- _TASK DIRECTIONS_
All of the listing below must be repeated word for word. Pictures are the only thing to omit.
= = =
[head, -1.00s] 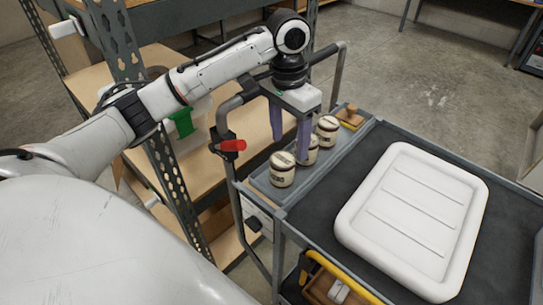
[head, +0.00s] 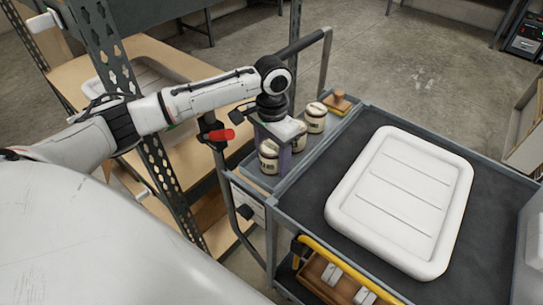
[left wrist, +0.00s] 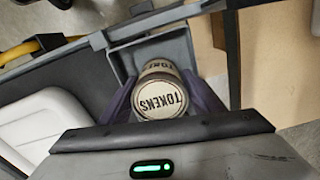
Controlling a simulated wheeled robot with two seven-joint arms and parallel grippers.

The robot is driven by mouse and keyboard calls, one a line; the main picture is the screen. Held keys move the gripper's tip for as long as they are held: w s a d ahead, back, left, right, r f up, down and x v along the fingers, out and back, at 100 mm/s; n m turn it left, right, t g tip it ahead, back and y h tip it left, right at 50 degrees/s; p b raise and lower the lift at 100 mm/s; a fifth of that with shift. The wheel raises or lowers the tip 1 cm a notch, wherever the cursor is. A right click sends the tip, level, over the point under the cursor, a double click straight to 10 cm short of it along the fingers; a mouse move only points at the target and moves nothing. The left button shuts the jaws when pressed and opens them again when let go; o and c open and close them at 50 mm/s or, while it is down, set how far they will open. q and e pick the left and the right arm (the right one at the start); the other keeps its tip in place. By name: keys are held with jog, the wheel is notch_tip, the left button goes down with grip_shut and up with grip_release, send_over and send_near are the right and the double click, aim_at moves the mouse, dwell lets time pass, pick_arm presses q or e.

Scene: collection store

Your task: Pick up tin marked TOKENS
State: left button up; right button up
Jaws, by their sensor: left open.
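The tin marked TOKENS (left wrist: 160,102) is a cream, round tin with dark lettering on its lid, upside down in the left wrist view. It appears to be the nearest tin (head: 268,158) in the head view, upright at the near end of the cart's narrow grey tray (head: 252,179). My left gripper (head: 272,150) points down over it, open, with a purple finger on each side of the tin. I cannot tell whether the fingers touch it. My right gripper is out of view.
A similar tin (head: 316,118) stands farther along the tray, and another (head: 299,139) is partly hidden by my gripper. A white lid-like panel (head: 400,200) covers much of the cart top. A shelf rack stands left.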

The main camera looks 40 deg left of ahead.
= = =
- _RESPONSE TO THIS EXERCISE_
[head, -1.00s] 
[head, +0.00s] 
[left wrist, +0.00s] 
Controlling a simulated wheeled robot with two seven-joint arms and parallel grippers.

The robot is driven by mouse and keyboard calls, one a line; the main picture is the screen. Held keys move the gripper's tip for as long as they are held: w s a d ahead, back, left, right, r f up, down and x v along the fingers, out and back, at 100 mm/s; n m turn it left, right, t g tip it ahead, back and y h tip it left, right at 50 degrees/s; p b raise and lower the lift at 100 mm/s; a fifth of that with shift. The wheel raises or lowers the tip 1 cm a notch, wherever the cursor is. A right click sends the tip, level, over the point under the cursor, a double click straight to 10 cm short of it along the fingers; a mouse move only points at the target and moves nothing. The left button shuts the jaws when pressed and opens them again when let go; o and c open and close them at 50 mm/s or, while it is down, set how far they will open. q and e pick the left and the right arm (the right one at the start); the other keeps its tip in place. By name: keys are held with jog, the wheel is notch_tip, the left button goes down with grip_shut and up with grip_release, send_over and send_near are the right and the double click, aim_at moves the mouse, dwell lets time pass, pick_arm presses q or e.

Scene: collection store

Your task: Pick up tin marked TOKENS
State: left button up; right button up
Jaws, by their sensor: left open.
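The tin marked TOKENS (left wrist: 160,102) is a cream, round tin with dark lettering on its lid, upside down in the left wrist view. It appears to be the nearest tin (head: 268,158) in the head view, upright at the near end of the cart's narrow grey tray (head: 252,179). My left gripper (head: 272,150) points down over it, open, with a purple finger on each side of the tin. I cannot tell whether the fingers touch it. My right gripper is out of view.
A similar tin (head: 316,118) stands farther along the tray, and another (head: 299,139) is partly hidden by my gripper. A white lid-like panel (head: 400,200) covers much of the cart top. A shelf rack stands left.

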The main camera looks 40 deg left of ahead.

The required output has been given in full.